# Task statement
Each line containing the word "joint" should be found and copied.
-----
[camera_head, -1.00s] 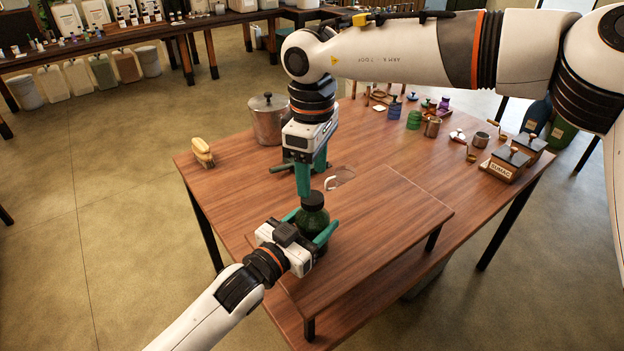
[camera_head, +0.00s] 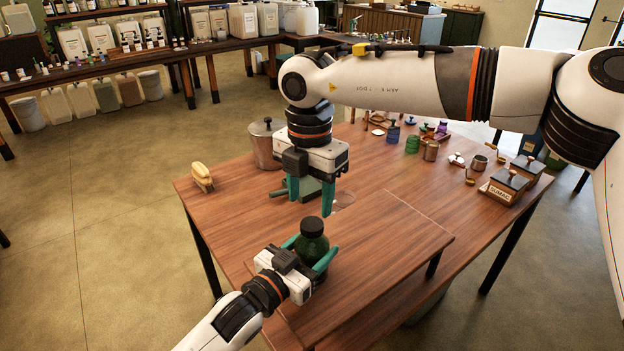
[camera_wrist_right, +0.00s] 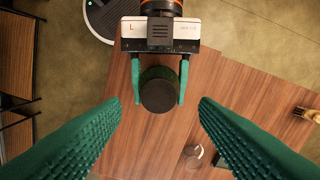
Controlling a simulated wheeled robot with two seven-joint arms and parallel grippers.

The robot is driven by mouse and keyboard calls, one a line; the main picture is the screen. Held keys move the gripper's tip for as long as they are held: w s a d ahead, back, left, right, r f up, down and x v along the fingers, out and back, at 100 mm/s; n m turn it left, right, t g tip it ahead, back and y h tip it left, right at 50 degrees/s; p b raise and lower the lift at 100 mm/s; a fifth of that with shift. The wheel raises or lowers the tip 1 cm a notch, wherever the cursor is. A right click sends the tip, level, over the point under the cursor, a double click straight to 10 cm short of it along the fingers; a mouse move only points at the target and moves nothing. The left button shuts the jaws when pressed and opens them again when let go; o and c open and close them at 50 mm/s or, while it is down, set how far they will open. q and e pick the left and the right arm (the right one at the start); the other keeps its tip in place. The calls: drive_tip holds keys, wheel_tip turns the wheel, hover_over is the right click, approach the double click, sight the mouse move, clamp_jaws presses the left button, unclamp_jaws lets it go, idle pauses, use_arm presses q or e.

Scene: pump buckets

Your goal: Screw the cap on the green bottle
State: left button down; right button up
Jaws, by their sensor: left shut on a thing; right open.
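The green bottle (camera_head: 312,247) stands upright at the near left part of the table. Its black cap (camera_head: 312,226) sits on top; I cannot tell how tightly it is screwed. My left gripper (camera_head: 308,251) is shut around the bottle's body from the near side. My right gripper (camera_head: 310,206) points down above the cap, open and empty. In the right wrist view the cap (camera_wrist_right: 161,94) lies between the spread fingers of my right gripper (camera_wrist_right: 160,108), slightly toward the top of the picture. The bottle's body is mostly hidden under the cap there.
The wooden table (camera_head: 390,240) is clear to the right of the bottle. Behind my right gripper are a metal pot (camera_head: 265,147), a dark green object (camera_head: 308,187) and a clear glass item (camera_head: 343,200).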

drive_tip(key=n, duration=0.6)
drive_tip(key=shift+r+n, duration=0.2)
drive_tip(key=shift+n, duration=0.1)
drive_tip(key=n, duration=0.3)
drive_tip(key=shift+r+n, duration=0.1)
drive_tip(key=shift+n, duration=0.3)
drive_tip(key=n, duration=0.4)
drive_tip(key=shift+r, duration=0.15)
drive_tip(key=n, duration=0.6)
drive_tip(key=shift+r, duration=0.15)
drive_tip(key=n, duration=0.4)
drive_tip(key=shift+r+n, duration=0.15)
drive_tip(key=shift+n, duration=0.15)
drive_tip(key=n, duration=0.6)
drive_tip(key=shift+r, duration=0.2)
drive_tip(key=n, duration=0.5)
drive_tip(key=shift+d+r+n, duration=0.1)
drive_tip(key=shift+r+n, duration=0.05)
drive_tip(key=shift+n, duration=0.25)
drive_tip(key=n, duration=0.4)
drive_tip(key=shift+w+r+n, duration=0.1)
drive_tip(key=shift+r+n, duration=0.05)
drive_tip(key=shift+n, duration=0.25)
-----
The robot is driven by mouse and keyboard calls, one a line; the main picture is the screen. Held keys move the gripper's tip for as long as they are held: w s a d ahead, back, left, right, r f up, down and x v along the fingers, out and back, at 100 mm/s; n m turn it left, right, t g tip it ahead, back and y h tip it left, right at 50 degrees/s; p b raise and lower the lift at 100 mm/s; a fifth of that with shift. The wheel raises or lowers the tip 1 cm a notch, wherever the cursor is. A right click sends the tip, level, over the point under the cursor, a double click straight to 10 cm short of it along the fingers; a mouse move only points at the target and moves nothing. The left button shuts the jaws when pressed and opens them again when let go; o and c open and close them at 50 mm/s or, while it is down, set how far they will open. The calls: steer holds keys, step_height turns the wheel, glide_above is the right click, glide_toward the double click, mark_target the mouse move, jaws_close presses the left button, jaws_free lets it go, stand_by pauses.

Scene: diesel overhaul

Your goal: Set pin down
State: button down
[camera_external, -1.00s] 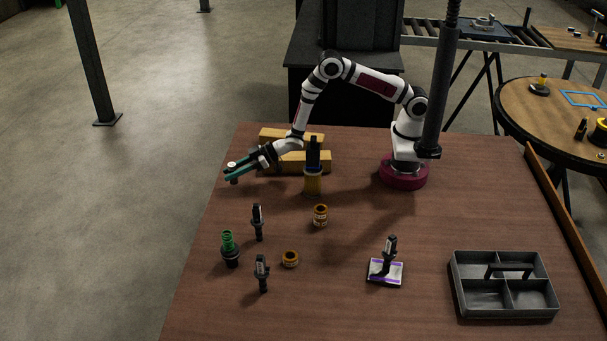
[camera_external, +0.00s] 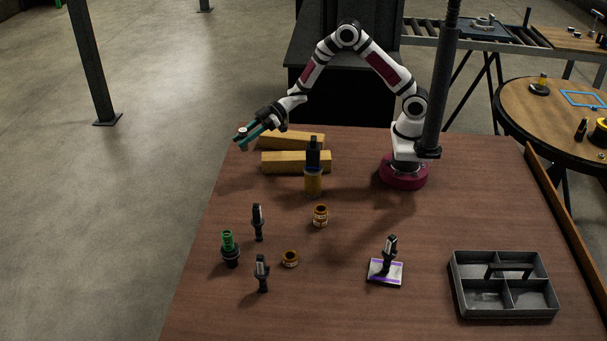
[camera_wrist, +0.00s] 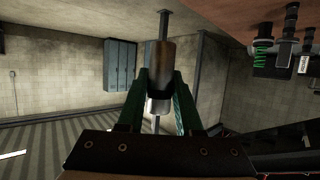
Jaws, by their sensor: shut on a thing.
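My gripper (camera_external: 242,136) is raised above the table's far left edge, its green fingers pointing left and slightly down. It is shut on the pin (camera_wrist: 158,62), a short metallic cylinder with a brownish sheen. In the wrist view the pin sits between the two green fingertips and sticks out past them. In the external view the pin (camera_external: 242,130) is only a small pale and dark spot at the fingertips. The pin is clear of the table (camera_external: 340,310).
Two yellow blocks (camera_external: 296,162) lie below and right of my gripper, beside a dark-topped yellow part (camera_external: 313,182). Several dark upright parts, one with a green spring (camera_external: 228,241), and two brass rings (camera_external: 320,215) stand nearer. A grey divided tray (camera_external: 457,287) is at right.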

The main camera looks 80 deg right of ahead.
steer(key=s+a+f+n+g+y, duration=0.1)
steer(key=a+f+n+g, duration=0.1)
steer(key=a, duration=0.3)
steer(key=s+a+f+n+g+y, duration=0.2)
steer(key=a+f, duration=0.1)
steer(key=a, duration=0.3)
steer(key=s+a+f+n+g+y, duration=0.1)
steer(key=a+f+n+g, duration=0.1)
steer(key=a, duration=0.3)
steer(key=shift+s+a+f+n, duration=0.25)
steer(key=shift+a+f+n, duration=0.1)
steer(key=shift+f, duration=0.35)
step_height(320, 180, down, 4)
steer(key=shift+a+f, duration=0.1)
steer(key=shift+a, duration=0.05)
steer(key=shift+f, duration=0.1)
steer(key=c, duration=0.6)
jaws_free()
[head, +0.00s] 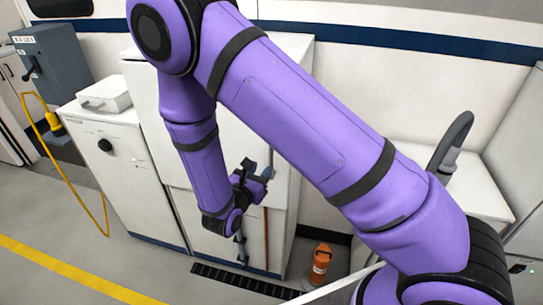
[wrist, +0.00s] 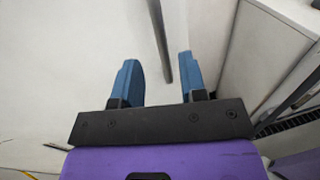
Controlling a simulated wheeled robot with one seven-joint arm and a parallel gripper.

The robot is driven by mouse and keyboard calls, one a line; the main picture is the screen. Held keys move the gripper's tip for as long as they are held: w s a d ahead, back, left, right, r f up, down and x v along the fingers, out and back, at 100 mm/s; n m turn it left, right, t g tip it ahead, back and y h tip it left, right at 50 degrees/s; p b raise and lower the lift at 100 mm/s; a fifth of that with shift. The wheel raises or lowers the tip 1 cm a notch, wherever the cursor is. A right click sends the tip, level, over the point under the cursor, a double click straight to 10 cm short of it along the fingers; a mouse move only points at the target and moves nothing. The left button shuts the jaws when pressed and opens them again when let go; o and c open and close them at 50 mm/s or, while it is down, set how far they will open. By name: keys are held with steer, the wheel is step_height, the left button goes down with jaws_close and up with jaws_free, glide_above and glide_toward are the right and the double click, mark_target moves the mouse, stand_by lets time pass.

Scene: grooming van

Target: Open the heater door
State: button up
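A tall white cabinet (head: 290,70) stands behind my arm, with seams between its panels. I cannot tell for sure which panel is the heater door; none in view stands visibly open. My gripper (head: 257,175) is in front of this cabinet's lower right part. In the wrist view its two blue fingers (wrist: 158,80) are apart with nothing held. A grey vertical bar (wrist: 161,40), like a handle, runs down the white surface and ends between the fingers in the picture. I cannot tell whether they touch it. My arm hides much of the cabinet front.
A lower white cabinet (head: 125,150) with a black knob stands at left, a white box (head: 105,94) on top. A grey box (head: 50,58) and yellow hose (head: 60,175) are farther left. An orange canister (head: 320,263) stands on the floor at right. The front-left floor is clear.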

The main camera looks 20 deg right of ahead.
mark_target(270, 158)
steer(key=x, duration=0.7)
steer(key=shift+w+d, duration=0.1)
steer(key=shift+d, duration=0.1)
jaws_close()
-----
# Worked answer
Controlling a simulated wheeled robot with two seven-joint arms and parallel grippers.
Controlling a simulated wheeled robot with one seven-joint arm and a parallel gripper.

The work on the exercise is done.